## [Extracted entries]
(begin)

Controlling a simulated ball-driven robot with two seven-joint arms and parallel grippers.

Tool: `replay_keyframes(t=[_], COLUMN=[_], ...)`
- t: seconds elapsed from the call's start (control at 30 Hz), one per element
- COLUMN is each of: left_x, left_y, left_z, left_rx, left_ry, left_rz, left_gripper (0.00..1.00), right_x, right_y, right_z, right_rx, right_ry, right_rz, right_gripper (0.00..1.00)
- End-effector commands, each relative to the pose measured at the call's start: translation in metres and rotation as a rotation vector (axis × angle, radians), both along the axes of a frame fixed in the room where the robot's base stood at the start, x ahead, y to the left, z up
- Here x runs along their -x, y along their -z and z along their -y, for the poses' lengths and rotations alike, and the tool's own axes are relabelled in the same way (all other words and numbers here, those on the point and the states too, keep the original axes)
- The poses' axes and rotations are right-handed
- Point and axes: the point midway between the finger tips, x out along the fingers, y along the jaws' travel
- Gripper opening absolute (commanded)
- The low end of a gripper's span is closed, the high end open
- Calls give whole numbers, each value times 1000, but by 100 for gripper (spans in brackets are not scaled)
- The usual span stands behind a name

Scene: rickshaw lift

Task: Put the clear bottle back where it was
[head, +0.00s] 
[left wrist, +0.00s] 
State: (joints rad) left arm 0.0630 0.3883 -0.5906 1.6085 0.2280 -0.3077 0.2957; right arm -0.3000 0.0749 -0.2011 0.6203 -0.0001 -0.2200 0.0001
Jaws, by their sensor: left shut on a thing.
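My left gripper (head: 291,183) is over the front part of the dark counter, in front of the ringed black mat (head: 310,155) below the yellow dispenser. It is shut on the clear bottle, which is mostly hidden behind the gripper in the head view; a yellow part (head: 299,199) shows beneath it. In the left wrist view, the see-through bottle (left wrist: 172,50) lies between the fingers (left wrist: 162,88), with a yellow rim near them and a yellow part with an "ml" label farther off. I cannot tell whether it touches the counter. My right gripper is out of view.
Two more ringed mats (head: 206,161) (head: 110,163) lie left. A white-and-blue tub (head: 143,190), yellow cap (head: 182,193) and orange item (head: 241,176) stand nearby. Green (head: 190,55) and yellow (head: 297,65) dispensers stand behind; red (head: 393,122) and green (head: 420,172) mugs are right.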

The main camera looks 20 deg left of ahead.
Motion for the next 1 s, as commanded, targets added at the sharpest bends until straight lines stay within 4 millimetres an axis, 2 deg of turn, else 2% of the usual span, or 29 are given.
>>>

(end)
(begin)

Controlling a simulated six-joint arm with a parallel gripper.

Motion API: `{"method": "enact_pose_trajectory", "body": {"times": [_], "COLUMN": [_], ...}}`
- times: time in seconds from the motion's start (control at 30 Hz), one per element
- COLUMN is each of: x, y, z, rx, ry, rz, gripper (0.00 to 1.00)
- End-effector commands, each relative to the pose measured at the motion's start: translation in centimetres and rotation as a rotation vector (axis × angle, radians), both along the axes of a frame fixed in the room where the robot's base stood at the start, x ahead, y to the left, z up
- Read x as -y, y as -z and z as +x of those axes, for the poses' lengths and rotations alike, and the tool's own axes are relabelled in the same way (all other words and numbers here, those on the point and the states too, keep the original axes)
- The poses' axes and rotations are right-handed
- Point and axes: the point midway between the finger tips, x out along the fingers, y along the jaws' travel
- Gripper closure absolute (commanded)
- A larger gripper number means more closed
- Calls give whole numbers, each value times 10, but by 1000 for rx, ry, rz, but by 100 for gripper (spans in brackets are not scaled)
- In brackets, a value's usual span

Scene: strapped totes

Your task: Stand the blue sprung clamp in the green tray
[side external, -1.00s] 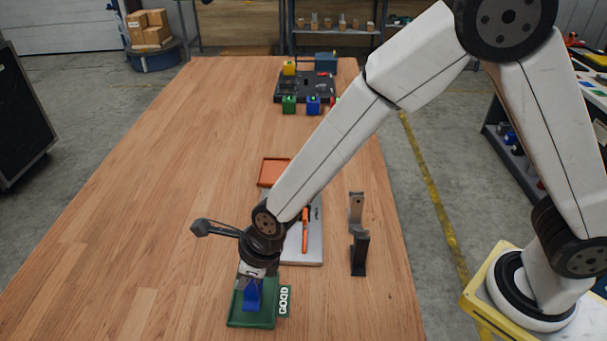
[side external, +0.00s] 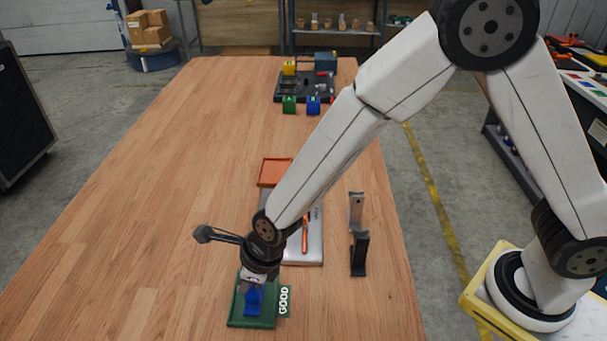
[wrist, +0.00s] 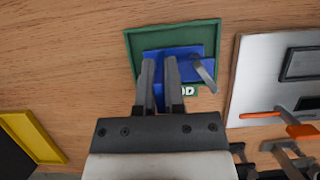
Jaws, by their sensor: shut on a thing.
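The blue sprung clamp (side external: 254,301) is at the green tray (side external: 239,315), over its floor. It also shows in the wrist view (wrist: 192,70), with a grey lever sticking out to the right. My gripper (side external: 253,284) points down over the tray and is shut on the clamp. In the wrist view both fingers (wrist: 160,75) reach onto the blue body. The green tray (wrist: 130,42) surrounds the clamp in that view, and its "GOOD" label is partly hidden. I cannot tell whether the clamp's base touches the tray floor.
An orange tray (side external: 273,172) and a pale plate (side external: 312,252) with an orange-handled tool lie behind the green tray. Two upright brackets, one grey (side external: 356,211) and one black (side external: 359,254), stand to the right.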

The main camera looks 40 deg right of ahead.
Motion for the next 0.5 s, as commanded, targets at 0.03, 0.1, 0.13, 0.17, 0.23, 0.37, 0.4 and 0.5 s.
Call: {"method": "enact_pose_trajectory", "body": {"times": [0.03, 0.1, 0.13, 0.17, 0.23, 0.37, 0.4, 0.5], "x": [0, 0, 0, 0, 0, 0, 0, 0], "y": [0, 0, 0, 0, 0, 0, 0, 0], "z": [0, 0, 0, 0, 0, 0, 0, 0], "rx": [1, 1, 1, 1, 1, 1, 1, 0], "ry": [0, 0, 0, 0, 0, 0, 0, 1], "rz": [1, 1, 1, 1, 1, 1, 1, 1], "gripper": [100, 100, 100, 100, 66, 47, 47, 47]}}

(end)

## [Aim]
Transcribe precisely the lines between the one that contains "Jaws, by their sensor: shut on a thing." and the one that contains "Motion for the next 0.5", counting those two lines as part of the range.

## [Solution to this exercise]
Jaws, by their sensor: shut on a thing.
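The blue sprung clamp (side external: 254,301) is at the green tray (side external: 239,315), over its floor. It also shows in the wrist view (wrist: 192,70), with a grey lever sticking out to the right. My gripper (side external: 253,284) points down over the tray and is shut on the clamp. In the wrist view both fingers (wrist: 160,75) reach onto the blue body. The green tray (wrist: 130,42) surrounds the clamp in that view, and its "GOOD" label is partly hidden. I cannot tell whether the clamp's base touches the tray floor.
An orange tray (side external: 273,172) and a pale plate (side external: 312,252) with an orange-handled tool lie behind the green tray. Two upright brackets, one grey (side external: 356,211) and one black (side external: 359,254), stand to the right.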

The main camera looks 40 deg right of ahead.
Motion for the next 0.5 s, as commanded, targets at 0.03, 0.1, 0.13, 0.17, 0.23, 0.37, 0.4 and 0.5 s.

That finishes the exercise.